> Given task:
Repeat each line exactly, leaving nothing out.

——

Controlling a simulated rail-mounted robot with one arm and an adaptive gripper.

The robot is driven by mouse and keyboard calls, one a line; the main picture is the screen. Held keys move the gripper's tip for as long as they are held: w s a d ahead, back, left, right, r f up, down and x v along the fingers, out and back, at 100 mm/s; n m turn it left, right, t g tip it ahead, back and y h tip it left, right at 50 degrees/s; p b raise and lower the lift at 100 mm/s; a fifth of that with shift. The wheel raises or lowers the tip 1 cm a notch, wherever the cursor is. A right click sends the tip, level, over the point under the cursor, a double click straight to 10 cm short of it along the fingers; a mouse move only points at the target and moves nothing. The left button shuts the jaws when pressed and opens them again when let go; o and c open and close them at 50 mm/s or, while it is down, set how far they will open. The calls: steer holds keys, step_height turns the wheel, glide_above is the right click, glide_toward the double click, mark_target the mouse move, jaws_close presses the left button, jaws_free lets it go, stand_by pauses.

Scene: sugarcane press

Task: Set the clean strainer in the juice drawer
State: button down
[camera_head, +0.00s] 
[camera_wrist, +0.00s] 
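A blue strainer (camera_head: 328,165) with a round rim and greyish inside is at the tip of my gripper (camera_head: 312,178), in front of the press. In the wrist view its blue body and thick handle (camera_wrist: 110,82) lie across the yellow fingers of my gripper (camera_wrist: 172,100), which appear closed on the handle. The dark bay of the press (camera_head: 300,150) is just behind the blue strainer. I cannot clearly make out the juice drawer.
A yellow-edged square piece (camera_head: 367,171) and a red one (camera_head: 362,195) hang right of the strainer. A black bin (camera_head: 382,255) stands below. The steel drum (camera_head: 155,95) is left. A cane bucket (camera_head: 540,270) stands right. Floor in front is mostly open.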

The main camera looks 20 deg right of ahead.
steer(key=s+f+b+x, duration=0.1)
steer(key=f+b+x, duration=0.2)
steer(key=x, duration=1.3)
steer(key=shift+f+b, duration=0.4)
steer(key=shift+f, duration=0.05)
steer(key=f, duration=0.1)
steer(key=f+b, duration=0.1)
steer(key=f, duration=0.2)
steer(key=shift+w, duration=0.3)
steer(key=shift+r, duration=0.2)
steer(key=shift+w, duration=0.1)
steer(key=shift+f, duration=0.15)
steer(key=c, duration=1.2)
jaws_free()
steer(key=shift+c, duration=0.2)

——

> Solution for this task:
Controlling a simulated rail-mounted robot with one arm and an adaptive gripper.

The robot is driven by mouse and keyboard calls, one a line; the main picture is the screen. Held keys move the gripper's tip for as long as they are held: w s a d ahead, back, left, right, r f up, down and x v along the fingers, out and back, at 100 mm/s; n m turn it left, right, t g tip it ahead, back and y h tip it left, right at 50 degrees/s; p b raise and lower the lift at 100 mm/s; a fifth of that with shift. The wheel raises or lowers the tip 1 cm a notch, wherever the cursor is. A right click sends the tip, level, over the point under the cursor, a double click straight to 10 cm short of it along the fingers; a mouse move only points at the target and moves nothing. The left button shuts the jaws when pressed and opens them again when let go; o and c open and close them at 50 mm/s or, while it is down, set how far they will open. The calls: steer holds keys, step_height turns the wheel, glide_above is the right click, glide_toward the double click, mark_target the mouse move, jaws_close presses the left button, jaws_free lets it go, stand_by pauses.

Scene: sugarcane press

Task: Set the clean strainer in the juice drawer
State: button down
[camera_head, +0.00s] 
[camera_wrist, +0.00s] 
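A blue strainer (camera_head: 328,165) with a round rim and greyish inside is at the tip of my gripper (camera_head: 312,178), in front of the press. In the wrist view its blue body and thick handle (camera_wrist: 110,82) lie across the yellow fingers of my gripper (camera_wrist: 172,100), which appear closed on the handle. The dark bay of the press (camera_head: 300,150) is just behind the blue strainer. I cannot clearly make out the juice drawer.
A yellow-edged square piece (camera_head: 367,171) and a red one (camera_head: 362,195) hang right of the strainer. A black bin (camera_head: 382,255) stands below. The steel drum (camera_head: 155,95) is left. A cane bucket (camera_head: 540,270) stands right. Floor in front is mostly open.

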The main camera looks 20 deg right of ahead.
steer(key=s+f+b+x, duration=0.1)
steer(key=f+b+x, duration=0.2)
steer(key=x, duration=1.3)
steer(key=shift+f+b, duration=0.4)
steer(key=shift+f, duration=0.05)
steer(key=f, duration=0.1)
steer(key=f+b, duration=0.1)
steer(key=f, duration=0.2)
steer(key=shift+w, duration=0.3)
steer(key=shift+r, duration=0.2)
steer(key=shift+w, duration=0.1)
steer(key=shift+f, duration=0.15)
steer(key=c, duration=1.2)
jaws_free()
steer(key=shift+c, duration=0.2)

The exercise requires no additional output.